● **TASK DATA**
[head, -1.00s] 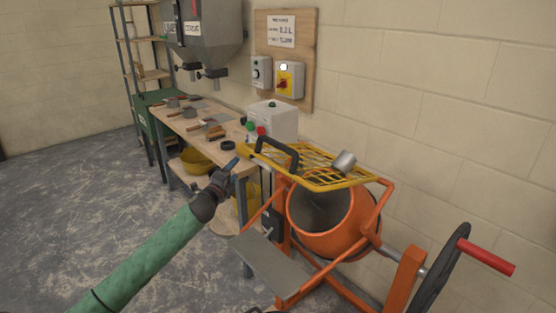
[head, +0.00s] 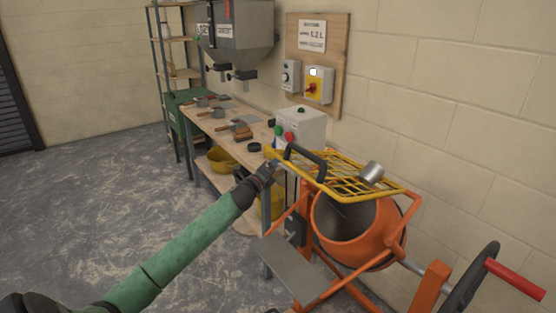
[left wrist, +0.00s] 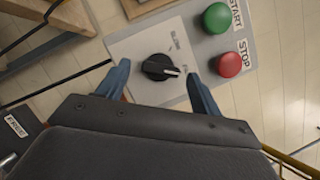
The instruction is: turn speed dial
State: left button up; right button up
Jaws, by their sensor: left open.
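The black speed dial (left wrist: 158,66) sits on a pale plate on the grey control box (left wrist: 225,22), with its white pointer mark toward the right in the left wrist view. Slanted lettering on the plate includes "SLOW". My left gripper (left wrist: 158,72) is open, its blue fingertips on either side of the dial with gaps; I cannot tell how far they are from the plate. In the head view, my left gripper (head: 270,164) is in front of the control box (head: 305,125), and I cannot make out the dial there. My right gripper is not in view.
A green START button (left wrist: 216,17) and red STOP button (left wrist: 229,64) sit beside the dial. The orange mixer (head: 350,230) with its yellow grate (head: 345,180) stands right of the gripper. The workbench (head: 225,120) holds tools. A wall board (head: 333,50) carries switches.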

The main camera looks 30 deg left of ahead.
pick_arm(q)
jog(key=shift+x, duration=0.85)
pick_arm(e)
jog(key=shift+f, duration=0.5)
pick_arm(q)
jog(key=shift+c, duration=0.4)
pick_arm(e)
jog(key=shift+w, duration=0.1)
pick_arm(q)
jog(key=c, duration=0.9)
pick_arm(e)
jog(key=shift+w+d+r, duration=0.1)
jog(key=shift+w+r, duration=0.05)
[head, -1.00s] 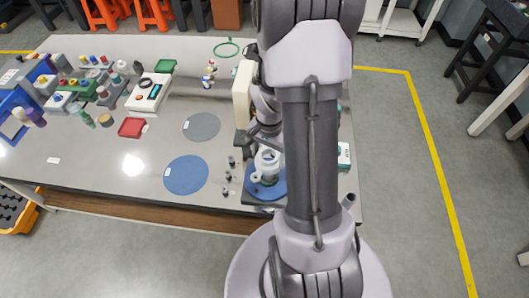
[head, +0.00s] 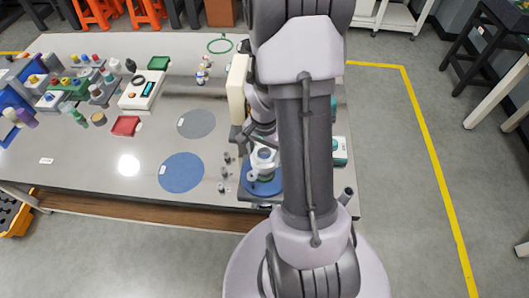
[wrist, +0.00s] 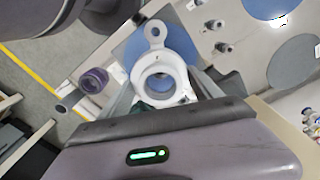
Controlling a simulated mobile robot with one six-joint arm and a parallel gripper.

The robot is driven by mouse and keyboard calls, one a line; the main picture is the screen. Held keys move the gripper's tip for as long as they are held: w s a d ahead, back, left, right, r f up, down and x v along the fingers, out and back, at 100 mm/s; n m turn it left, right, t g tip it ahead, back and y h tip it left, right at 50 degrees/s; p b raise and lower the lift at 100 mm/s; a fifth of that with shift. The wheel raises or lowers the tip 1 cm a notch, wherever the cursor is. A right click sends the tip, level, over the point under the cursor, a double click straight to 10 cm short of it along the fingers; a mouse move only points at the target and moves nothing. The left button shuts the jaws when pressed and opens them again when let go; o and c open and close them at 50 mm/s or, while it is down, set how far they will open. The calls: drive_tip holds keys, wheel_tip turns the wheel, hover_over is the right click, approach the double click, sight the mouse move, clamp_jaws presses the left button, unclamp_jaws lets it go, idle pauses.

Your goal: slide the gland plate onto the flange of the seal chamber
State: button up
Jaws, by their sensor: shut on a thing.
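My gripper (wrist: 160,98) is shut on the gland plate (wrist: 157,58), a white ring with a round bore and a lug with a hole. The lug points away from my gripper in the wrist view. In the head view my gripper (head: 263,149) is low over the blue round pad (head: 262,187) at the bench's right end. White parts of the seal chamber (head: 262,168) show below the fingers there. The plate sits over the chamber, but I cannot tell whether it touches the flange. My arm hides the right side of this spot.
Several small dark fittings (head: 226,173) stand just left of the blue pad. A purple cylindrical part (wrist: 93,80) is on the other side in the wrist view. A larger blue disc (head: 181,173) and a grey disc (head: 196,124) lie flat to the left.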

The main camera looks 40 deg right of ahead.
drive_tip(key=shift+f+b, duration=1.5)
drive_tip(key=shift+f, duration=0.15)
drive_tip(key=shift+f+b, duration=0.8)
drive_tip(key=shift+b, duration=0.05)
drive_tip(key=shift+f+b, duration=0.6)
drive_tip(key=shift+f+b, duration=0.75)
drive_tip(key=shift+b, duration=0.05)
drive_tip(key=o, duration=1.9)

● **DIRECTION**
Repeat the listing in full and exactly. Leave any pictures out.

● **WRITTEN RESPONSE**
[head, -1.00s] 
[head, +0.00s] 
[left wrist, +0.00s] 
The instruction is: turn speed dial
State: left button up; right button up
Jaws, by their sensor: left open.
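The black speed dial (left wrist: 158,66) sits on a pale plate on the grey control box (left wrist: 225,22), with its white pointer mark toward the right in the left wrist view. Slanted lettering on the plate includes "SLOW". My left gripper (left wrist: 158,72) is open, its blue fingertips on either side of the dial with gaps; I cannot tell how far they are from the plate. In the head view, my left gripper (head: 270,164) is in front of the control box (head: 305,125), and I cannot make out the dial there. My right gripper is not in view.
A green START button (left wrist: 216,17) and red STOP button (left wrist: 229,64) sit beside the dial. The orange mixer (head: 350,230) with its yellow grate (head: 345,180) stands right of the gripper. The workbench (head: 225,120) holds tools. A wall board (head: 333,50) carries switches.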

The main camera looks 30 deg left of ahead.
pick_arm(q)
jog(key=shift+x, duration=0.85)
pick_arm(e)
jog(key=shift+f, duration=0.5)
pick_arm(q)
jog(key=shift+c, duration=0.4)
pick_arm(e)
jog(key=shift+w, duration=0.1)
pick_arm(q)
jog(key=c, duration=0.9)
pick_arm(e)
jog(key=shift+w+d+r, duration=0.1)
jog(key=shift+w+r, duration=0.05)
[head, -1.00s] 
[head, +0.00s] 
[wrist, +0.00s] 
Controlling a simulated mobile robot with one six-joint arm and a parallel gripper.

The robot is driven by mouse and keyboard calls, one a line; the main picture is the screen. Held keys move the gripper's tip for as long as they are held: w s a d ahead, back, left, right, r f up, down and x v along the fingers, out and back, at 100 mm/s; n m turn it left, right, t g tip it ahead, back and y h tip it left, right at 50 degrees/s; p b raise and lower the lift at 100 mm/s; a fifth of that with shift. The wheel raises or lowers the tip 1 cm a notch, wherever the cursor is. A right click sends the tip, level, over the point under the cursor, a double click straight to 10 cm short of it along the fingers; a mouse move only points at the target and moves nothing. The left button shuts the jaws when pressed and opens them again when let go; o and c open and close them at 50 mm/s or, while it is down, set how far they will open. The calls: drive_tip holds keys, wheel_tip turns the wheel, hover_over is the right click, approach the double click, sight the mouse move, clamp_jaws presses the left button, unclamp_jaws lets it go, idle pauses.

Your goal: slide the gland plate onto the flange of the seal chamber
State: button up
Jaws, by their sensor: shut on a thing.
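My gripper (wrist: 160,98) is shut on the gland plate (wrist: 157,58), a white ring with a round bore and a lug with a hole. The lug points away from my gripper in the wrist view. In the head view my gripper (head: 263,149) is low over the blue round pad (head: 262,187) at the bench's right end. White parts of the seal chamber (head: 262,168) show below the fingers there. The plate sits over the chamber, but I cannot tell whether it touches the flange. My arm hides the right side of this spot.
Several small dark fittings (head: 226,173) stand just left of the blue pad. A purple cylindrical part (wrist: 93,80) is on the other side in the wrist view. A larger blue disc (head: 181,173) and a grey disc (head: 196,124) lie flat to the left.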

The main camera looks 40 deg right of ahead.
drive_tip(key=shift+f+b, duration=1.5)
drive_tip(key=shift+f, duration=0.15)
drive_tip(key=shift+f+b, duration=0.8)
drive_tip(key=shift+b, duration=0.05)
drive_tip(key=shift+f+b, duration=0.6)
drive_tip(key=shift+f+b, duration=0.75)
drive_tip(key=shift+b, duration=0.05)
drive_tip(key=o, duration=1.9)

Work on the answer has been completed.